Story at a glance…
Many of Taiwan’s key allies likely will not support the island in defending itself against China.
Taiwanese officials rebuke US rep. comments that the country would blow up key industries to make the island not worth holding for the Chinese.
With presidential elections in 2024, candidates are tackling some of the highest tensions in the island’s history, and a potentially dysfunctional military.
ITALY, May 11th, 2023. The next five years present huge challenges to the government in Taiwan, as they struggle with uncertain allegiances, a potential conflict with mainland China, an uncertain national defense policy, and presidential elections.
Since about the time that Donald Trump took office, the Democratic Progressive Party (DPP) which holds the presidency of Taiwan has enjoyed broad popular support following political unrest in Hong Kong, increased military aid from the United States, and growing calls for Taiwan to be included in multilateral organizations such as the World Health Organization.
Now, following widely-publicized war games that predicted annihilation for Taiwan in the event of a US-led defense of the island in the face of Chinese invasion, a change in political winds toward the opposition party, ambiguous stances from the island’s close allies, and the similarities between a potential war with China and the current the war in Ukraine, mean the country is facing the choppiest political waters since the Taiwan Straits Crisis in 1958.
On May 4th, speaking from Taiwan to reporters in Australia, Minister of Foreign Affairs Joseph Wu said that it is currently unclear which countries might stand beside it in the event of an attack, with the Taipei Times noting that Australia and Japan, two of their closest allies in the region, maintain deep strategic ambiguity.
“A lot of people are debating strategic ambiguity or strategic clarity, but to us, we know our own responsibility,” Wu said. “Taiwan has to defend itself, the people have to defend Taiwan, this country, and we are determined to defend ourselves and we are not asking other countries to fight for Taiwan”.
One really sympathizes with the man and his administration.

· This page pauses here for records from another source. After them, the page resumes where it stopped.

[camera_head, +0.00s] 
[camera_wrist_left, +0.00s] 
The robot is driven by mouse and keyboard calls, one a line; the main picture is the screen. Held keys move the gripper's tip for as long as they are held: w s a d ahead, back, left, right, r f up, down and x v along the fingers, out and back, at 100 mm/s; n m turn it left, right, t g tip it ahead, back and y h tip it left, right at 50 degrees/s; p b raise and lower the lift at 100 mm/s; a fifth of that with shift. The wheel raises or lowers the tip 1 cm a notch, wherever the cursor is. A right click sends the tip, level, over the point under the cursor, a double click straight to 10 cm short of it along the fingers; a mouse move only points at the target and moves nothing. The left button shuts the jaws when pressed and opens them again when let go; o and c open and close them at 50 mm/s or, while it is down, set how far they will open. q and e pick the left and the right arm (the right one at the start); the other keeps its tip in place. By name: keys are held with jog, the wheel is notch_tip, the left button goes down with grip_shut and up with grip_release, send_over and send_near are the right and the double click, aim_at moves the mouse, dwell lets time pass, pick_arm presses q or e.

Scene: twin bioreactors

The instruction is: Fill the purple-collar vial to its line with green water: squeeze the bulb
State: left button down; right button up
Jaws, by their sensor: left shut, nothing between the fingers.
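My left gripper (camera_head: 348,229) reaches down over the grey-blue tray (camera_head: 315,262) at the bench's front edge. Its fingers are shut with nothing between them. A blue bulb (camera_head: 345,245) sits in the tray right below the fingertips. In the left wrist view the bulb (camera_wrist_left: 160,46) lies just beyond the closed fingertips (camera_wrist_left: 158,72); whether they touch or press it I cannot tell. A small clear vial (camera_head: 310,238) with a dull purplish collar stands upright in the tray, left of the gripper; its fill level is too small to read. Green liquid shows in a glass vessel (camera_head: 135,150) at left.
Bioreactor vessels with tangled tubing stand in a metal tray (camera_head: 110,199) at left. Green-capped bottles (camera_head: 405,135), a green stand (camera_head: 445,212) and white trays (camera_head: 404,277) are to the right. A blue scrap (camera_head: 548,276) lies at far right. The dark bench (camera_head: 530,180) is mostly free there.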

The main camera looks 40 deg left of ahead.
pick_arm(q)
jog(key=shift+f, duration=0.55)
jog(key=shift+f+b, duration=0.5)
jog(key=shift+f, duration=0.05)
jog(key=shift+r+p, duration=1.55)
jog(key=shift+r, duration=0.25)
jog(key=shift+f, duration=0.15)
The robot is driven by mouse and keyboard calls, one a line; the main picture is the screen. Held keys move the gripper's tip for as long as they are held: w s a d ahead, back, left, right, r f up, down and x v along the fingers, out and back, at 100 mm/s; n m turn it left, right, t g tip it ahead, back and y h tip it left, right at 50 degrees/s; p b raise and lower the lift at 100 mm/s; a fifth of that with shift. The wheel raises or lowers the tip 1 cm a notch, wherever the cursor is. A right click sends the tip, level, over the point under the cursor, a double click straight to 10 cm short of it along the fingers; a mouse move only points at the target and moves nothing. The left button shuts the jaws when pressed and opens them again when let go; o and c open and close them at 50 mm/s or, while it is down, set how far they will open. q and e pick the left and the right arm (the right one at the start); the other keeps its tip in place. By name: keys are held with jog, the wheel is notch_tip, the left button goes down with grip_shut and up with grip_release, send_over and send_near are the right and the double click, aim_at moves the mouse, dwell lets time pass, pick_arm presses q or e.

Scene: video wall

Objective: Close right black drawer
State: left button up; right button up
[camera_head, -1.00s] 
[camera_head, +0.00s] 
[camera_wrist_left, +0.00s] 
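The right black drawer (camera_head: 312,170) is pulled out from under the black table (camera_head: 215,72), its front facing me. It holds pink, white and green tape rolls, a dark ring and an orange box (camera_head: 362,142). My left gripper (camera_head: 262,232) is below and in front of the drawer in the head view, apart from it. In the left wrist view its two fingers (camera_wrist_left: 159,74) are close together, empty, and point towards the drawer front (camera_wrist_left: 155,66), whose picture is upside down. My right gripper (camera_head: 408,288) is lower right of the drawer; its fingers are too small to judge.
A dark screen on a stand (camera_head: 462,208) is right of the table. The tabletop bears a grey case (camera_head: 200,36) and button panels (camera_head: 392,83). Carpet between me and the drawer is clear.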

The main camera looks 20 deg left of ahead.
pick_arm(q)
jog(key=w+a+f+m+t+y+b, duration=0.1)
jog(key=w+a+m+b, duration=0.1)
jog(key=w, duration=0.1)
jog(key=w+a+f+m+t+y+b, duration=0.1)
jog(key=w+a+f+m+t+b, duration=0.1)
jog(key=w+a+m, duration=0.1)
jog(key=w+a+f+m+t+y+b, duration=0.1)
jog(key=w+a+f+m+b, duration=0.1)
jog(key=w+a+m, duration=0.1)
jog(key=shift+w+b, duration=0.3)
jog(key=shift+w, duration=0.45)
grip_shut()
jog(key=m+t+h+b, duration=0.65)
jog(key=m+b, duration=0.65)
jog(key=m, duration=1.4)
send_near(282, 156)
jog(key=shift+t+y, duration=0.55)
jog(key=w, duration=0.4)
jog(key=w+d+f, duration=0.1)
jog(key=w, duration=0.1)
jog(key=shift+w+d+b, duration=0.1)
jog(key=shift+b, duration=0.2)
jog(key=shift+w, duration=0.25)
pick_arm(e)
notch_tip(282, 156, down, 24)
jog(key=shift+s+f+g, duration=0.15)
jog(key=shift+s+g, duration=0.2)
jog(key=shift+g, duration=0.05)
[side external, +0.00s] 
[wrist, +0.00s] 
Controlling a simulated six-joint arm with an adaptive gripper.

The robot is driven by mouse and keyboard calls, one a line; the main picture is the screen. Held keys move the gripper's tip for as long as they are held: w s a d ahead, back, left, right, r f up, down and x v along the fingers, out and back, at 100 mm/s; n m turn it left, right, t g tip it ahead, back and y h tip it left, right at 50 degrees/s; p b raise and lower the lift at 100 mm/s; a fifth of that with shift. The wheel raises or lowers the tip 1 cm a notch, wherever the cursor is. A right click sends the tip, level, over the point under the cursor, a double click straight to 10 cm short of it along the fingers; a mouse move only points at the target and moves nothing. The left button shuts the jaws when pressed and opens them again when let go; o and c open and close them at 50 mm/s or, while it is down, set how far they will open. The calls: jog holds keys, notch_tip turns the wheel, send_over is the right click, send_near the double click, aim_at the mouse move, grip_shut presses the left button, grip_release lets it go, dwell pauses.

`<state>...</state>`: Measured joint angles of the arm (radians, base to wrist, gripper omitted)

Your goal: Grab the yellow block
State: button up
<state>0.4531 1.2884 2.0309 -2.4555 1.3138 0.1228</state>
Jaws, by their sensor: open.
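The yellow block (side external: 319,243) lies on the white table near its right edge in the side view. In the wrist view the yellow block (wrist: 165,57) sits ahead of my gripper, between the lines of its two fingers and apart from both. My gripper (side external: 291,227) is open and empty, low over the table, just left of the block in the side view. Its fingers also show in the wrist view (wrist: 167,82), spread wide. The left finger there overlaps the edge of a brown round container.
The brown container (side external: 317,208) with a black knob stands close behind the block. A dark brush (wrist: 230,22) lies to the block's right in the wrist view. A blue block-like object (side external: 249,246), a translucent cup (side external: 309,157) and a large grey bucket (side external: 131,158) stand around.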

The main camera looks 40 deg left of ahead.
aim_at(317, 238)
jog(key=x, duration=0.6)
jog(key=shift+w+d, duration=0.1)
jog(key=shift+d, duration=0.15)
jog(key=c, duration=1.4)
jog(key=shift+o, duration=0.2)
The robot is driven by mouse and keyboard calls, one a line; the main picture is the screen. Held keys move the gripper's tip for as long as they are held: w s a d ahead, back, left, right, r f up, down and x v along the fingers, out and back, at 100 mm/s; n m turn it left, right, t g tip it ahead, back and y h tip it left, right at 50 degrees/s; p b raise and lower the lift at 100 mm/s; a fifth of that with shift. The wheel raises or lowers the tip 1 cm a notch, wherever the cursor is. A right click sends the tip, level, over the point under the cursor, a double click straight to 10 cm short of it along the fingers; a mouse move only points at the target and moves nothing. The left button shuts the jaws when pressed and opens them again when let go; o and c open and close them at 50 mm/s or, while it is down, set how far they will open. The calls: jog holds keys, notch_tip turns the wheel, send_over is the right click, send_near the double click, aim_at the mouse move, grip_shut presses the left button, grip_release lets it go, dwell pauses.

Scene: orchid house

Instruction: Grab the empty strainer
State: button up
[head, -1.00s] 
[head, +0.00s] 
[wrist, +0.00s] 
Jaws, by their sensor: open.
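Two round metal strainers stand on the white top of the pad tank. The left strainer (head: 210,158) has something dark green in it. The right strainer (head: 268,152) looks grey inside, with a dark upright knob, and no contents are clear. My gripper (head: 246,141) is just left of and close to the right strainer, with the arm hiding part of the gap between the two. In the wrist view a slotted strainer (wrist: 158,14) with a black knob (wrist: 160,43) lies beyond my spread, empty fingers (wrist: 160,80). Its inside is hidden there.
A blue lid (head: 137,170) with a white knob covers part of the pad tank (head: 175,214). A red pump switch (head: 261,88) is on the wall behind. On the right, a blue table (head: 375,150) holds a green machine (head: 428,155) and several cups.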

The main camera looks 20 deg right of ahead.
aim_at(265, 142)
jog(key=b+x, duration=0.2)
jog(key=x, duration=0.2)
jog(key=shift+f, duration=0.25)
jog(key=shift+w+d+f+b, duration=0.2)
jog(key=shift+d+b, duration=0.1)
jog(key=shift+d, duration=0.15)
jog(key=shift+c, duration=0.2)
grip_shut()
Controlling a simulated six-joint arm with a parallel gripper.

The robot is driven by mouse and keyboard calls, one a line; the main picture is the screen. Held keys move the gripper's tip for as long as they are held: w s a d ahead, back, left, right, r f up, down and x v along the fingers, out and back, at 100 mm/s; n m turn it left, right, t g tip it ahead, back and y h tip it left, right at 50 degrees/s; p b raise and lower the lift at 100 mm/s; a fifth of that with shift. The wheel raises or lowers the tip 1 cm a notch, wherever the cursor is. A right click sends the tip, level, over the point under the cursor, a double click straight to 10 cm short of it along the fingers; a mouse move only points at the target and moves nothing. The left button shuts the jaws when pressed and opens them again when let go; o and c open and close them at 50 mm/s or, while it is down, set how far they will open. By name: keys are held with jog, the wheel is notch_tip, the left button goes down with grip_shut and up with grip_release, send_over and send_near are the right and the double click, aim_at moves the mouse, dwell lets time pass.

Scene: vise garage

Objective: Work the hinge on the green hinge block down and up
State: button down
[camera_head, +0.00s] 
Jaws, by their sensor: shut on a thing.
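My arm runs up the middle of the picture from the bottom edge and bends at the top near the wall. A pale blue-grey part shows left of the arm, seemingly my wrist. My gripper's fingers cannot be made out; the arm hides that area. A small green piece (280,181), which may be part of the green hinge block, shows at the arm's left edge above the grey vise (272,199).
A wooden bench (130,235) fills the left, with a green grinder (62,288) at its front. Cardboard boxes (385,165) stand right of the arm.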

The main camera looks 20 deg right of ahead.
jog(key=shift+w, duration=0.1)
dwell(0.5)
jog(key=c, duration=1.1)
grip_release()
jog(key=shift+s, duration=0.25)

The population of Taiwan is just 23 million people, while China’s is 1.4 billion. China maintains the world’s second-largest military and is Taiwan’s largest trading partner, along with the largest trading partner of Japan and Australia.
Furthermore, the armed forces of Taiwan suffer from severe staffing problems. More on that later.
Lastly, there may be a sense in the DPP’s ranks that their guarantor, the USA, may not be the ally they need after all.